Se siamo corretti e onesti, possiamo affermare che la maggior parte di noi esseri umani è profondamente convinta di vedere la realtà e di conoscere alcune verità, come se fosse mai possibile dividere, o parcellizzare, anche la verità.

Mettiamoci subito l’anima in pace; non conosciamo affatto la verità, né, in genere, cogliamo la realtà.

Siamo stati abituati, o meglio, siamo stati addestrati e condizionati a credere ciecamente ai nostri sensi fisici e, più che ad ogni altro, alla nostra vista; così andiamo affermando, da millenni, che, se i nostri occhi vedono un mondo che ci circonda, questo significa inequivocabilmente che, tale mondo, esiste realmente; ma non è affatto così. Con buona pace per tanti, questo è un fatto ormai scientificamente assodato.

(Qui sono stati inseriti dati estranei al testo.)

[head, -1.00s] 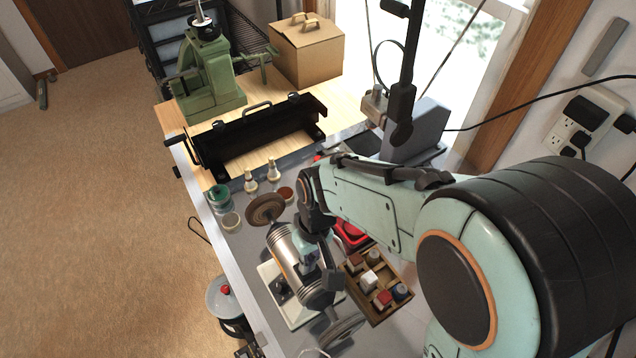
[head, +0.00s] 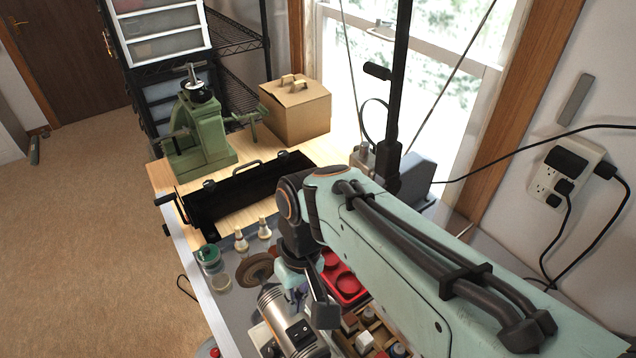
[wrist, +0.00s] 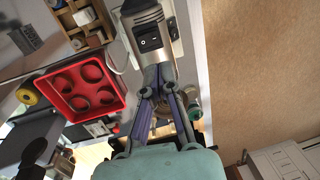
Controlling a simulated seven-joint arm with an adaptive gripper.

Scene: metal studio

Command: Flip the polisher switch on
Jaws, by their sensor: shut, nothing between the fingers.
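The polisher (head: 282,308) is a silver cylindrical motor on the bench, with a brown wheel (head: 255,270) at its far end. Its black switch plate (head: 299,331) faces up in the head view, and the plate also shows near the top of the wrist view (wrist: 149,42). Whether the switch is on or off is too small to tell. My gripper (head: 299,296) is over the motor beside the switch plate, partly hidden by my wrist. In the wrist view its fingers (wrist: 157,74) are shut together and empty, with the tips just below the plate. Contact cannot be judged.
A red tray with round wells (head: 342,280) and a wooden box of small blocks (head: 365,330) lie right of the polisher. Small bottles (head: 264,228) and a green-lidded jar (head: 208,256) stand beyond it. A black metal brake (head: 245,190) and a green press (head: 200,130) are farther back.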

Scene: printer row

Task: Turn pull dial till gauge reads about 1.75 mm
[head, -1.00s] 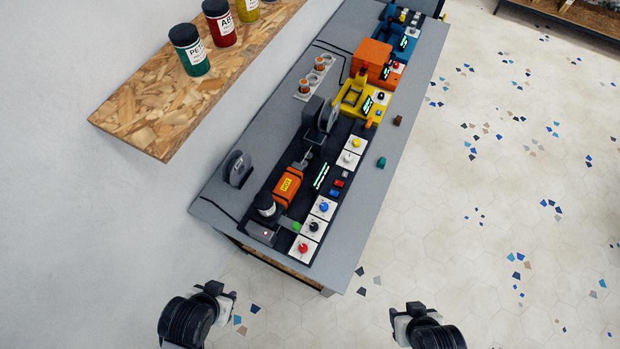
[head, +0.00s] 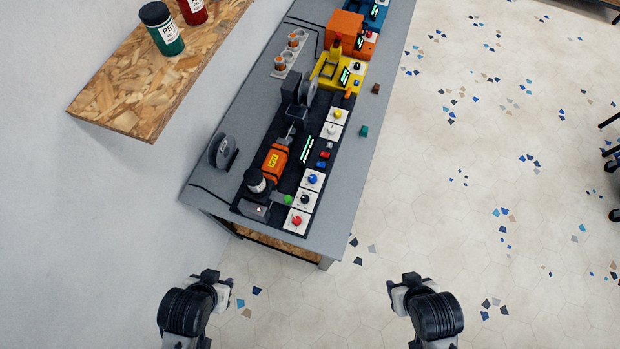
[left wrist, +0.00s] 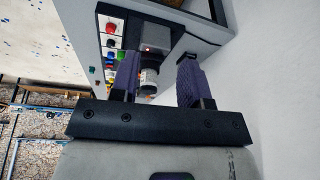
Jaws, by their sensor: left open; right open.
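A row of dials on white plates runs along the bench's right side in the head view: red (head: 296,220), black (head: 305,199), blue (head: 312,179), white (head: 333,130) and yellow (head: 337,114). Their labels are too small to read, so I cannot tell which is the pull dial. A dark display with green digits (head: 307,149) stands beside them; its reading is not legible. My left gripper (head: 211,276) and right gripper (head: 405,280) are both in front of the bench, apart from it. In the left wrist view the left gripper (left wrist: 153,80) is open, with nothing between its fingers.
The grey bench (head: 345,205) carries an orange machine (head: 275,160), a grey spool (head: 222,150) and a yellow machine (head: 330,72). A wooden shelf (head: 120,105) with jars (head: 166,40) is on the wall at left. The tiled floor at right is open.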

I nostri occhi fisici “lavorano” esclusivamente in una ristrettissima gamma di frequenze dello spettro elettromagnetico, mentre tutte le altre, che di fatto sono ugualmente percepibili, sono per noi invisibili e, per tanto, le consideriamo poco significative, teoriche o, peggio, inesistenti, frutto di miti e romanticismo.

I nostri occhi, in realtà, non vedono proprio nulla; chi vede è il cervello. In effetti, nemmeno il cervello vede, nell’accezione che noi attribuiamo al verbo “vedere”. Il cervello, di fatto, produce immagini mentali, punto e basta e la neuroscienza più avanzata lo conferma. La stessa argomentazione vale, altresì, per ciò che le orecchie odono, la pelle tocca, eccetera, eccetera.

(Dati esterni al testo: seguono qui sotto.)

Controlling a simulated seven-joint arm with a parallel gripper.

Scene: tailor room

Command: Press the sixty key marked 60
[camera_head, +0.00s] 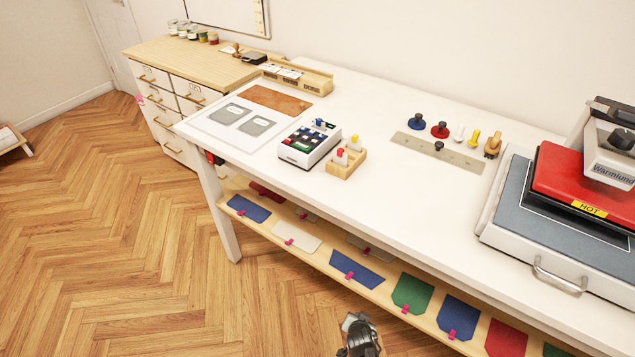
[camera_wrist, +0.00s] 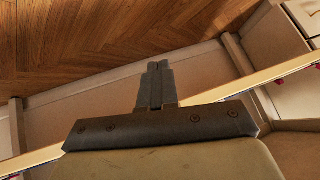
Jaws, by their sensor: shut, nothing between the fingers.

E’ ormai risaputo che i nostri occhi non vedono gli oggetti, bensì la luce riflessa da quegli oggetti, quindi, in assenza di tale luce, che è prodotta dal campo elettromagnetico, non vediamo più nulla. Oltre a ciò, c’è da aggiungere che lo spettro elettromagnetico percepibile dai nostri “sensori” è una risicatissima porzione dello spettro stesso, ma, grazie allo sviluppo tecnologico raggiunto ed alla realizzazione di strumenti di indagine e misurazione, alcune porzioni dell’ampio spettro diventano accessibili, almeno nei laboratori. Mi riferisco ai raggi x, all’ultravioletto, all’ultravioletto estremo, ai raggi gamma e ad altro ancora.

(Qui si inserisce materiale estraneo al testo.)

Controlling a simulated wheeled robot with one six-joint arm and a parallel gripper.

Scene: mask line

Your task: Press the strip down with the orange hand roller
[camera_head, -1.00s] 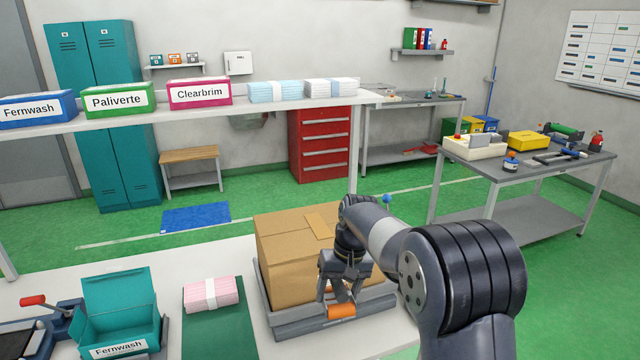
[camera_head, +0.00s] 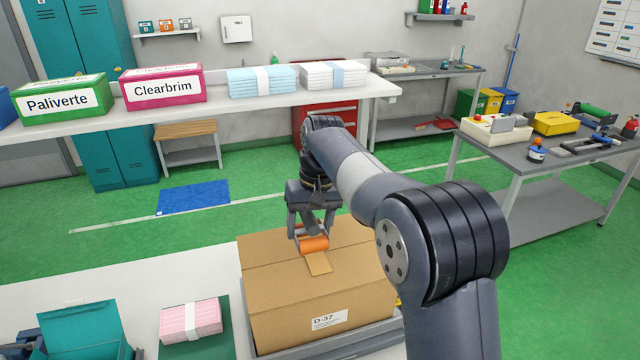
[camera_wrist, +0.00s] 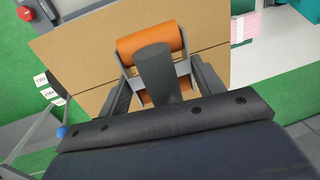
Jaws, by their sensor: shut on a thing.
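The cardboard box (camera_head: 285,290) sits in a grey tray on the near bench. A tan strip (camera_head: 319,264) lies along the middle of its top, over the seam. My gripper (camera_head: 312,222) is shut on the dark handle of the orange hand roller (camera_head: 314,245). The roller is at the far part of the strip, on it or just above it; contact is hard to tell. In the wrist view the orange roller (camera_wrist: 150,42) shows ahead of my gripper (camera_wrist: 160,80), over the box top. Part of the strip is hidden by the roller.
The grey tray (camera_head: 355,344) holds the box. A pink banded pack (camera_head: 190,320) on a green mat and a teal box (camera_head: 75,330) stand to the left. A raised shelf (camera_head: 225,103) with labelled boxes runs behind. The right-hand table (camera_head: 535,150) is apart.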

Cosa centra questo con la realtà? E’ molto semplice. Se i nostri occhi vedessero ai raggi x, tutti gli esseri umani ci apparirebbero come scheletri che camminano, mentre le pareti, il soffitto e il pavimento della stanza in cui ci troviamo sparirebbero completamente dalla nostra vista, travi di metallo escluse. Se i nostri occhi lavorassero con l’ultravioletto, vedremmo i nostri simili e noi stessi con “corpi” dalle dimensioni enormi, privi, comunque, della forma e della densità materiale con cui siamo abituati a riconoscerci. Se la nostra vista funzionasse all’infrarosso, non un solo colore di quelli che percepiamo sarebbe più tale ed al suo   posto. Questi sono fatti assodati e incontrovertibili.

Quindi, dopo aver detto ciò, la domanda che si pone è: ma che caspita di realtà “vediamo”?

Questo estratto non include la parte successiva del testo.